● **Supplied data**:
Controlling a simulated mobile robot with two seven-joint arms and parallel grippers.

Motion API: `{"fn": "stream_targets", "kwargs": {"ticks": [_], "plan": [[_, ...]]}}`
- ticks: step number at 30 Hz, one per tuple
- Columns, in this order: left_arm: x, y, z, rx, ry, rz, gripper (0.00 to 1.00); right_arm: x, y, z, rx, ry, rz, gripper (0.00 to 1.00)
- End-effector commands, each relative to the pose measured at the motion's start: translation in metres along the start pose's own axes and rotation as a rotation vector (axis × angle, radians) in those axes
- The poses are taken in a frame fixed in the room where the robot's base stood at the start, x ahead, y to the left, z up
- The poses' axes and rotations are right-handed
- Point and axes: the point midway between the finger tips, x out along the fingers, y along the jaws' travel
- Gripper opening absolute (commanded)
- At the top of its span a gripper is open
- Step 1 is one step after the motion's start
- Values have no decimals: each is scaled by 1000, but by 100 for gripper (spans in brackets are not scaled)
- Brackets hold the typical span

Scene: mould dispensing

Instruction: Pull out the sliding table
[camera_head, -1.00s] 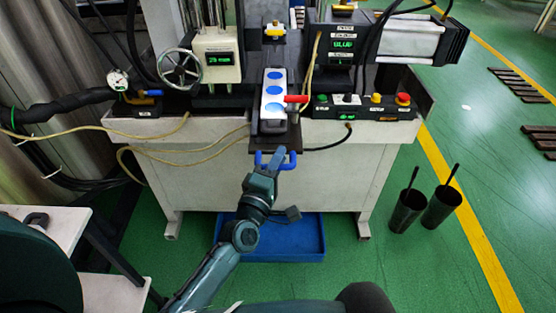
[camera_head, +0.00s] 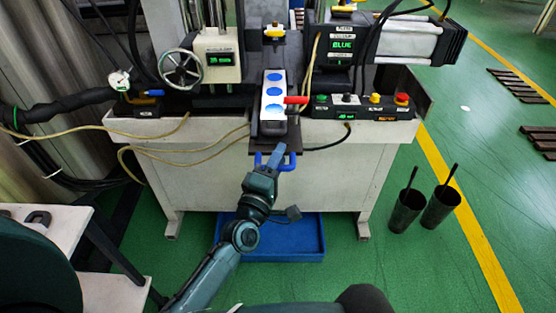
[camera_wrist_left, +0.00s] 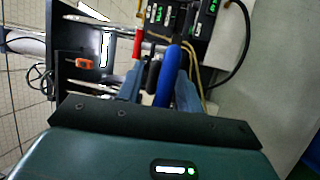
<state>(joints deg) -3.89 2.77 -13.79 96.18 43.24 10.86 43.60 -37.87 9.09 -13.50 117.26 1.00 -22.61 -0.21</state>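The sliding table (camera_head: 299,148) is a dark plate under the machine, with a blue handle (camera_head: 259,161) at its front edge. A mould with a white top and blue round areas (camera_head: 274,77) sits on it. My left gripper (camera_head: 272,157) is at the handle. In the left wrist view, the blue handle (camera_wrist_left: 167,75) lies between its two fingers (camera_wrist_left: 158,82), closer to the right one. A gap shows on the left side, so the fingers look open around the handle. The fingers partly hide the handle in the head view. My right gripper is not in view.
A red lever (camera_head: 296,100) sticks out from the mould's right side. A control box with buttons (camera_head: 360,107) stands to the right, and a handwheel (camera_head: 180,69) to the left. A blue tray (camera_head: 300,255) lies on the floor below. Two dark cups (camera_head: 406,212) stand at the right.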

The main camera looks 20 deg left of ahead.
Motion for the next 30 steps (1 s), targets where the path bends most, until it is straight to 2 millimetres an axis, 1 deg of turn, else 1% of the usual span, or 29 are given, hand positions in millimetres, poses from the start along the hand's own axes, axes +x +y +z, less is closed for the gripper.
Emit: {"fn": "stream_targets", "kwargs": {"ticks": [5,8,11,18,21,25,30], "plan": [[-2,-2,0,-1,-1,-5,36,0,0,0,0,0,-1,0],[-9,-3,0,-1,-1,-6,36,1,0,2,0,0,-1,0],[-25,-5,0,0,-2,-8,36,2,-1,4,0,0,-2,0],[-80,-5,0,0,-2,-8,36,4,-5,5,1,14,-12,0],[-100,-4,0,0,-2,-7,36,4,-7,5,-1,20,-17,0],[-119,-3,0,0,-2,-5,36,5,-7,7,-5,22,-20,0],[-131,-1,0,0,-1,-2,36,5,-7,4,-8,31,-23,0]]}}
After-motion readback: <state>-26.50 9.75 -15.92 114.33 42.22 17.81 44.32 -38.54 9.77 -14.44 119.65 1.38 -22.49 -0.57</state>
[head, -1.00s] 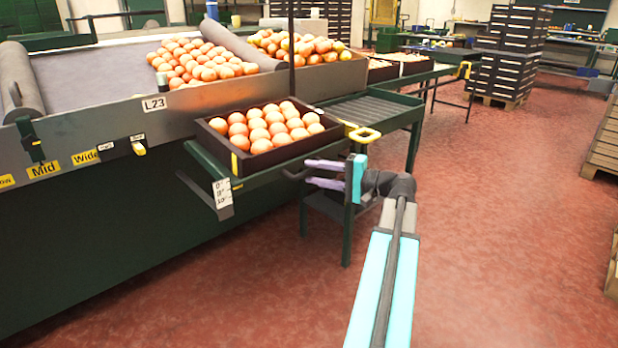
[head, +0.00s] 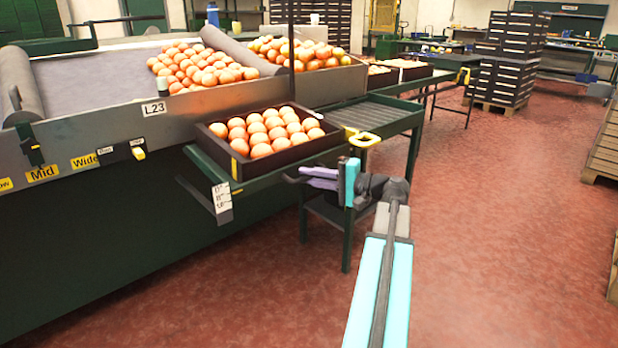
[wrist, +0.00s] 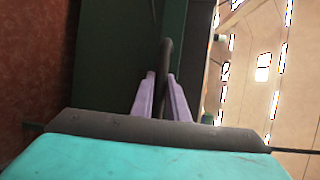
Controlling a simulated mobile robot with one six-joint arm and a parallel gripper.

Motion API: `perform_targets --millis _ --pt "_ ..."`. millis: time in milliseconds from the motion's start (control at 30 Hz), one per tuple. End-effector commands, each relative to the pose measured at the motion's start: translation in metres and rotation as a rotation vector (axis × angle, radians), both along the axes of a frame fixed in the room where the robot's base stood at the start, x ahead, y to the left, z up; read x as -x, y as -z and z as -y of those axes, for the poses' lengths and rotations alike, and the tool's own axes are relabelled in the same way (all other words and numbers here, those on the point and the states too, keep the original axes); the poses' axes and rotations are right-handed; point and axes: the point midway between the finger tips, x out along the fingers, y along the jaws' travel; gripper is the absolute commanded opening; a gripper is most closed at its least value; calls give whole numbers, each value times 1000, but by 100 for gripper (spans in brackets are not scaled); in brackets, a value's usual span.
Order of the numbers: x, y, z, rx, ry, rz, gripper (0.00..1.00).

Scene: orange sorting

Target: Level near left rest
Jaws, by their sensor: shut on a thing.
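The near left rest (head: 262,183) is a green frame at the sorting table's side, carrying a dark crate (head: 285,157) full of oranges. A white scale plate (head: 222,195) hangs at its front left corner; its marks are too small to read surely. I cannot tell the exact slope of the rest. A dark handle (head: 291,179) sticks out at the rest's right end. My gripper (head: 318,178), with lavender fingers, is shut on this handle. In the wrist view the dark handle (wrist: 165,60) runs between the fingers (wrist: 161,80).
A green roller stand (head: 360,115) with a yellow handle (head: 364,138) stands just behind my gripper. The sorting table (head: 110,85) with loose oranges (head: 195,65) is at left. Red floor (head: 490,230) is open at right; stacked crates (head: 505,55) stand far back.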

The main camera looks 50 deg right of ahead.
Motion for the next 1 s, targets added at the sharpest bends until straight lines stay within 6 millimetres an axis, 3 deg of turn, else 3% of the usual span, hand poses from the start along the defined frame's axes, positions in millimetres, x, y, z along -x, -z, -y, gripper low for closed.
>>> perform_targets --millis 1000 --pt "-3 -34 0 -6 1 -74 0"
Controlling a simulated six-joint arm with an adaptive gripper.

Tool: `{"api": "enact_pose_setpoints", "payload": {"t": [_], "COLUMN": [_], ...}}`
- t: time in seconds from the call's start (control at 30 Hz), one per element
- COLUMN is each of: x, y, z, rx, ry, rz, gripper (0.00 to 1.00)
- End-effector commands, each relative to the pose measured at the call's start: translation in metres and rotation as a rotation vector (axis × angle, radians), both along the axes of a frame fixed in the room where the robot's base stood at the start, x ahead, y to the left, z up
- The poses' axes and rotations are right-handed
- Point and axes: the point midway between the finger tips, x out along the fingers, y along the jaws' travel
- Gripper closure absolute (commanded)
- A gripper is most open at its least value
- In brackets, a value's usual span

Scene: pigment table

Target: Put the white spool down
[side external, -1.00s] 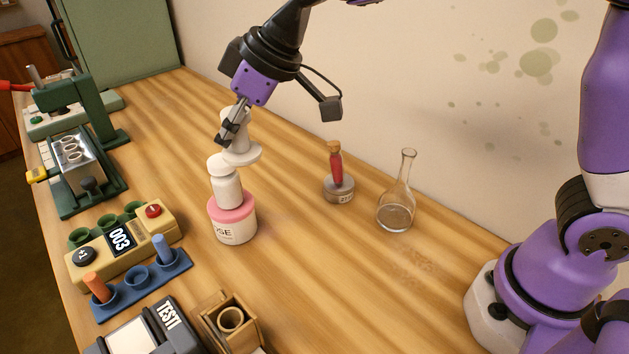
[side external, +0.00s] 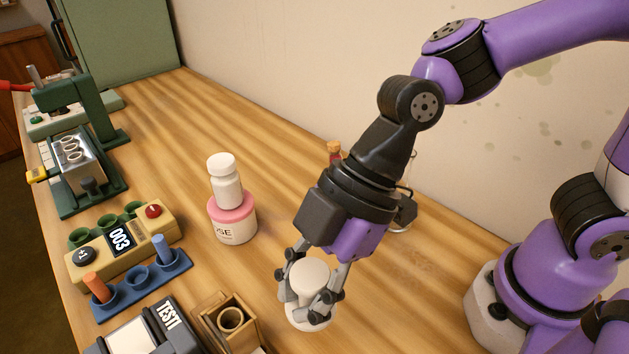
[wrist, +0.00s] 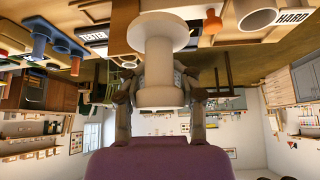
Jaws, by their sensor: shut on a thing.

● **Problem to work on**: Copy every line of the data that holds the string "Scene".

● **The reply**:
Scene: mould dispensing
Scene: orange sorting
Scene: pigment table

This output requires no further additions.